## WHAT YOU ARE ASKED TO DO
In the entries below, repeat only the lines between those holding "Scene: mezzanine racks" and "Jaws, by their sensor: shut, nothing", inclusive. Leave pictures out.

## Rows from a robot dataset

§

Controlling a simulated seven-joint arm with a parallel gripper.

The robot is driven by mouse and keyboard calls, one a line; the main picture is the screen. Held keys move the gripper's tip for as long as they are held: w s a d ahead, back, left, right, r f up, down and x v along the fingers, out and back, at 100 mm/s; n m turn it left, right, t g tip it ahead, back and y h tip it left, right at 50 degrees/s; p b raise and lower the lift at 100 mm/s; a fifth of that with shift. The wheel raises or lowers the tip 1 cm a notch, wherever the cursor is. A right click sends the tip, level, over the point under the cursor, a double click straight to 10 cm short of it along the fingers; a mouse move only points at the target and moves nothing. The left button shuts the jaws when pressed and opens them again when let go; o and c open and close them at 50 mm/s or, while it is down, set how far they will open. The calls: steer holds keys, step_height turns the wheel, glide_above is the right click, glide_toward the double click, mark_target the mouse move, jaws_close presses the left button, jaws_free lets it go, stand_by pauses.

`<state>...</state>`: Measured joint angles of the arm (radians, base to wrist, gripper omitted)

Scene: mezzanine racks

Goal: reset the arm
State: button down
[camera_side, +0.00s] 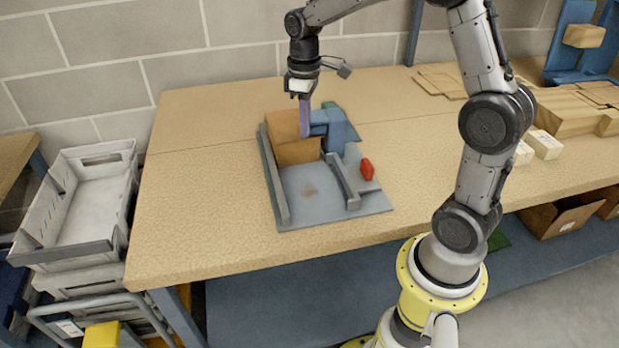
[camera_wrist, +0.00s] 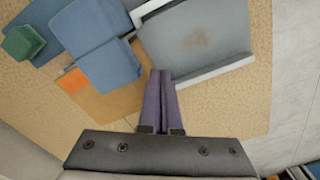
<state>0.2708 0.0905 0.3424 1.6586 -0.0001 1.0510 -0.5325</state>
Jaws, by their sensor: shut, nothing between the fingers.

§

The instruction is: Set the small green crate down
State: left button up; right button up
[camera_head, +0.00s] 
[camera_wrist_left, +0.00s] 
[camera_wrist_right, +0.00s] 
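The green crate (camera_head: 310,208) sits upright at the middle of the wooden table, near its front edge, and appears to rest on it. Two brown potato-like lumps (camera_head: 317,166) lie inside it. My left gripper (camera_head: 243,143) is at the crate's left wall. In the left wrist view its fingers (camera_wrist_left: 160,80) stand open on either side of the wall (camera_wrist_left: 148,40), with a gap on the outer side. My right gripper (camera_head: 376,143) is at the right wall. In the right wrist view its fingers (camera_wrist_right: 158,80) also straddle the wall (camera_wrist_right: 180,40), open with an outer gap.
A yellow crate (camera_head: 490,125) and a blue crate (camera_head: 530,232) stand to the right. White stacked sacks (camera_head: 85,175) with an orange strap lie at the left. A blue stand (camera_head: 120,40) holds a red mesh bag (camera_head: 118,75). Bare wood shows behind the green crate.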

§

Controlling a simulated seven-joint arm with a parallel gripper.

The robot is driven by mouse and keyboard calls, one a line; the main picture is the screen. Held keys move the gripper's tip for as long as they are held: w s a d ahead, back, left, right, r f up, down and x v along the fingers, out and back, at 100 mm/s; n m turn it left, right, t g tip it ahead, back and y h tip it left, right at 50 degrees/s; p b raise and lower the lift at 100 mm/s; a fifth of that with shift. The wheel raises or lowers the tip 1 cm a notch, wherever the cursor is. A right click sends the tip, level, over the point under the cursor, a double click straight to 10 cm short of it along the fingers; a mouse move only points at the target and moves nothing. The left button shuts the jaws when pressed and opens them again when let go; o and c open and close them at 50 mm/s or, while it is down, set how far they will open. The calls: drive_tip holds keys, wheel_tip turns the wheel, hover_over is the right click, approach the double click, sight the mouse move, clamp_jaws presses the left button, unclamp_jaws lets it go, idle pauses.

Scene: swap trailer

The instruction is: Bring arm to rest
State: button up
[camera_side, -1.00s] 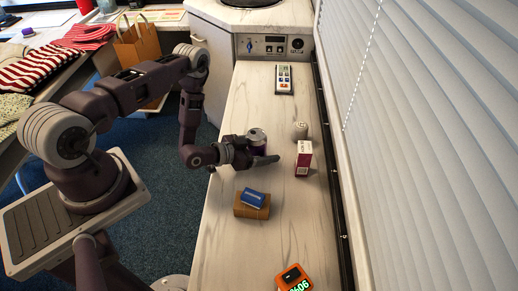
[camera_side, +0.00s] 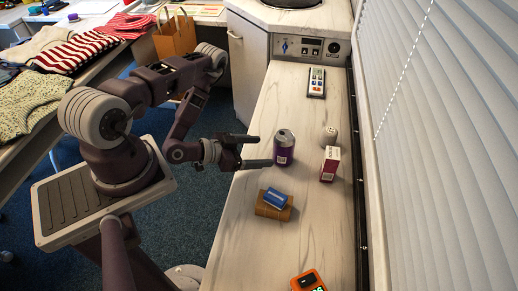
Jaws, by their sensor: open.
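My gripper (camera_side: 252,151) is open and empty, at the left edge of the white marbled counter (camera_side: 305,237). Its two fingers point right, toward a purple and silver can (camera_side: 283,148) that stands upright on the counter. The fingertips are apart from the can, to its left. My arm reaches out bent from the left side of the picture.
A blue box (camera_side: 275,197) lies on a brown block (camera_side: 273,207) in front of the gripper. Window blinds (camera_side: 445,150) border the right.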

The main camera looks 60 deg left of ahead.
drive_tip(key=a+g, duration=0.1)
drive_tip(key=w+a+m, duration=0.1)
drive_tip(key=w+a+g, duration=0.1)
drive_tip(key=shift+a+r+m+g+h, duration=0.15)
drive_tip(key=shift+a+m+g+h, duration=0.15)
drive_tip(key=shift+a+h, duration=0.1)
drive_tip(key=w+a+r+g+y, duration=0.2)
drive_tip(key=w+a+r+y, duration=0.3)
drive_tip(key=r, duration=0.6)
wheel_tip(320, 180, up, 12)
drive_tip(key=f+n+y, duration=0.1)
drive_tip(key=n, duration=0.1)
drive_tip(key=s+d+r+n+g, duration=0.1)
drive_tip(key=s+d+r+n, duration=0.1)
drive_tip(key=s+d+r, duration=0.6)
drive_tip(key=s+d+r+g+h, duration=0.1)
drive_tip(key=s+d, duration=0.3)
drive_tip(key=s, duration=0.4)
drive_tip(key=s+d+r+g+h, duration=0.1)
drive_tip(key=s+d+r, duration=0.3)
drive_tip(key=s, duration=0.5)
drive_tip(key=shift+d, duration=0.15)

§

## RESULT FOR THIS EXERCISE
Scene: mezzanine racks

Goal: reset the arm
State: button down
[camera_side, +0.00s] 
[camera_wrist, +0.00s] 
<state>0.2708 0.0905 0.3424 1.6586 -0.0001 1.0510 -0.5325</state>
Jaws, by their sensor: shut, nothing between the fingers.

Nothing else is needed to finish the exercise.